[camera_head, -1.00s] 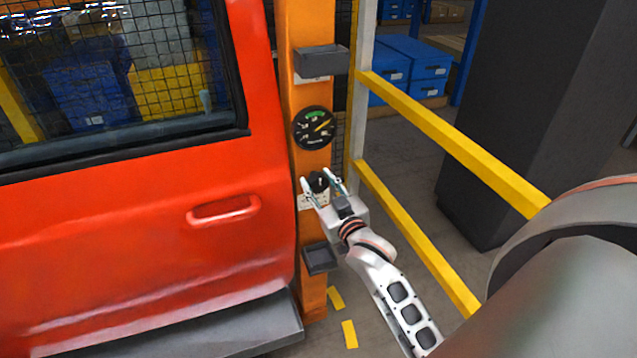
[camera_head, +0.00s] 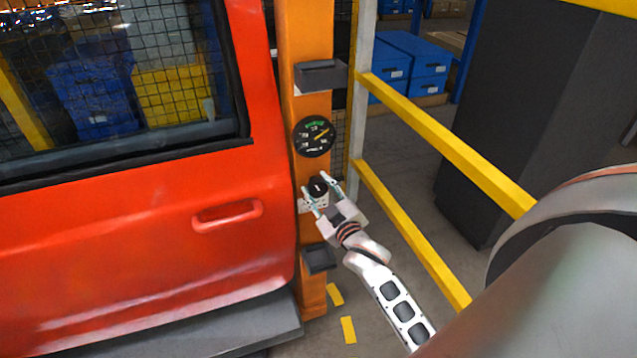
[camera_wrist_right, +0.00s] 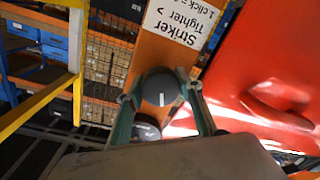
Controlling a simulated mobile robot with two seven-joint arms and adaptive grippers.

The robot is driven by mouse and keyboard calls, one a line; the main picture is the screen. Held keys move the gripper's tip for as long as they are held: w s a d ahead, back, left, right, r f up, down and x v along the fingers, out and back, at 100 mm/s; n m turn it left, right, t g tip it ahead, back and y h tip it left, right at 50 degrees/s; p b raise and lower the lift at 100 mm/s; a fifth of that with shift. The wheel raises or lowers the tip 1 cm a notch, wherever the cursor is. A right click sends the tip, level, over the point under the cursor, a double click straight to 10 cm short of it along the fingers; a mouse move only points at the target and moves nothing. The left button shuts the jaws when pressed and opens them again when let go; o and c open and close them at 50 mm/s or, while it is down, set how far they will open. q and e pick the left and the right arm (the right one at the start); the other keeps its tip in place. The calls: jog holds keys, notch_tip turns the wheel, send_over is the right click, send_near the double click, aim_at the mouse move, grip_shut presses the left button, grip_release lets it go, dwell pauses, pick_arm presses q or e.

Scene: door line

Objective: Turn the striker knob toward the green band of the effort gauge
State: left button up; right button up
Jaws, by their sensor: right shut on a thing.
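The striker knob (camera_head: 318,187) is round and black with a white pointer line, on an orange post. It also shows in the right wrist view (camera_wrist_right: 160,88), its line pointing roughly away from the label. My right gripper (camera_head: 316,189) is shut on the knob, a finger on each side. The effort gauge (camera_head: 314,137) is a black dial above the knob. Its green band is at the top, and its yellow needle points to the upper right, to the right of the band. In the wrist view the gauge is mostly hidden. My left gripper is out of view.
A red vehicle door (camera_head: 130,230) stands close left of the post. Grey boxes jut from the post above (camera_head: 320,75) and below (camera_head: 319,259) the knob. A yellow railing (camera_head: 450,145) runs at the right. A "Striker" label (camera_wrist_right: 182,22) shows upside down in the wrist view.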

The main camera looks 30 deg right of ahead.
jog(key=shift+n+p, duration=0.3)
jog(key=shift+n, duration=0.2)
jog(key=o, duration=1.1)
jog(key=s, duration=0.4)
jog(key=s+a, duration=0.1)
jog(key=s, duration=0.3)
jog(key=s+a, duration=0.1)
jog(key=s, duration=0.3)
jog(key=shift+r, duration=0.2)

_ _ _ _

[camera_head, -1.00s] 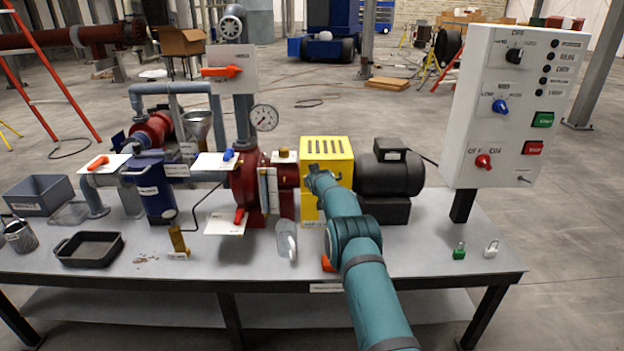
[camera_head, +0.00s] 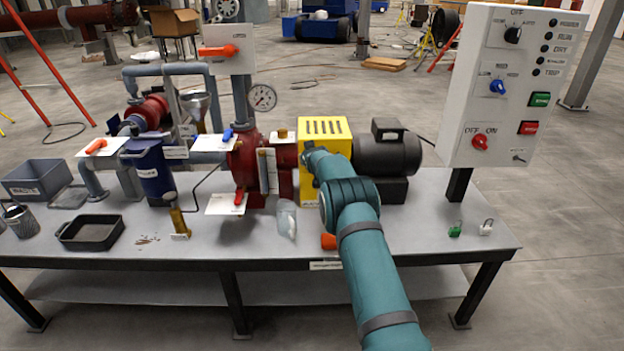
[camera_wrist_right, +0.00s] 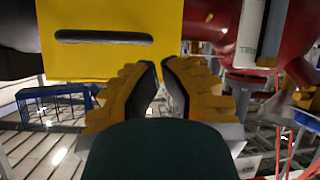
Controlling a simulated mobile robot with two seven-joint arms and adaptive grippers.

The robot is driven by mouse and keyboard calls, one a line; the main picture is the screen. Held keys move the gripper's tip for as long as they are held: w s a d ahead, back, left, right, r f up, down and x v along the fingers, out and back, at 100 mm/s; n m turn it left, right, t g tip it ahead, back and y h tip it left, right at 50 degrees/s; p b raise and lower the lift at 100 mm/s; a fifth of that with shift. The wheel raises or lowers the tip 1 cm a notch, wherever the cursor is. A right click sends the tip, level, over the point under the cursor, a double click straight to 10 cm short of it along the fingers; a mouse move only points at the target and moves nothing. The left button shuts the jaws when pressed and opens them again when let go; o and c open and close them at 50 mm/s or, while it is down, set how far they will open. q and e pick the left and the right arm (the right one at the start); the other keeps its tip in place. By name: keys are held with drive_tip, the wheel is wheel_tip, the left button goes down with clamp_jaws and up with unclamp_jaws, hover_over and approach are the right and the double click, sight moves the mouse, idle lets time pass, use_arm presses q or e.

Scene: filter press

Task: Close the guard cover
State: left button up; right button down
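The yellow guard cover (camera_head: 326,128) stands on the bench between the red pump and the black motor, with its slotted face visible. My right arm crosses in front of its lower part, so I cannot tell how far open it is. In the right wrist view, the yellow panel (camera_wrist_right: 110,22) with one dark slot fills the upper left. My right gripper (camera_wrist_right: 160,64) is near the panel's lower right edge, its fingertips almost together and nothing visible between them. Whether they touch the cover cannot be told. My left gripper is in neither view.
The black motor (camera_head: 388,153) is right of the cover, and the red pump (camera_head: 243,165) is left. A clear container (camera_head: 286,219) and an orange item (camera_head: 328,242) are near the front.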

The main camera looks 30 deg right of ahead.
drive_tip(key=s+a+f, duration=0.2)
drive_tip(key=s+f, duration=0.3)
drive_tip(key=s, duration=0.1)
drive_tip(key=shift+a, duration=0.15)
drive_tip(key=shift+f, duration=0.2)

_ _ _ _

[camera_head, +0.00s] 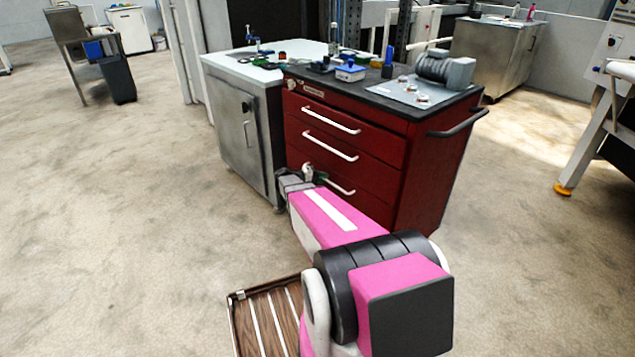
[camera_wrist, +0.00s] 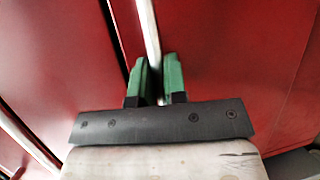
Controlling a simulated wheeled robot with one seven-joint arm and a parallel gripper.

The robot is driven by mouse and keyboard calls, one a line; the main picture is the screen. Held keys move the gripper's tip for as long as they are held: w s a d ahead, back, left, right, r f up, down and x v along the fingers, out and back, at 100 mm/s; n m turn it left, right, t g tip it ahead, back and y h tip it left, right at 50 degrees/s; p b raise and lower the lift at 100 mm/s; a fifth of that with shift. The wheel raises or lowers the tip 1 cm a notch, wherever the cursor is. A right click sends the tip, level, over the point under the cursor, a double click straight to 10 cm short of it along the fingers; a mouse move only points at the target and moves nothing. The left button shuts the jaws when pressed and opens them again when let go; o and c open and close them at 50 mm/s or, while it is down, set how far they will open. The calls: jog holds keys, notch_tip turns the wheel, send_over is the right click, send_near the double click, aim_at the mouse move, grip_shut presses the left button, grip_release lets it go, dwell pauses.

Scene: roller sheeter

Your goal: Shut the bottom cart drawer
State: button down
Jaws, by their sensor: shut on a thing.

_ _ _ _

- TASK PROMPT: Show the lines of the data that hold the word "Scene".

- RESULT:
Scene: door line
Scene: filter press
Scene: roller sheeter

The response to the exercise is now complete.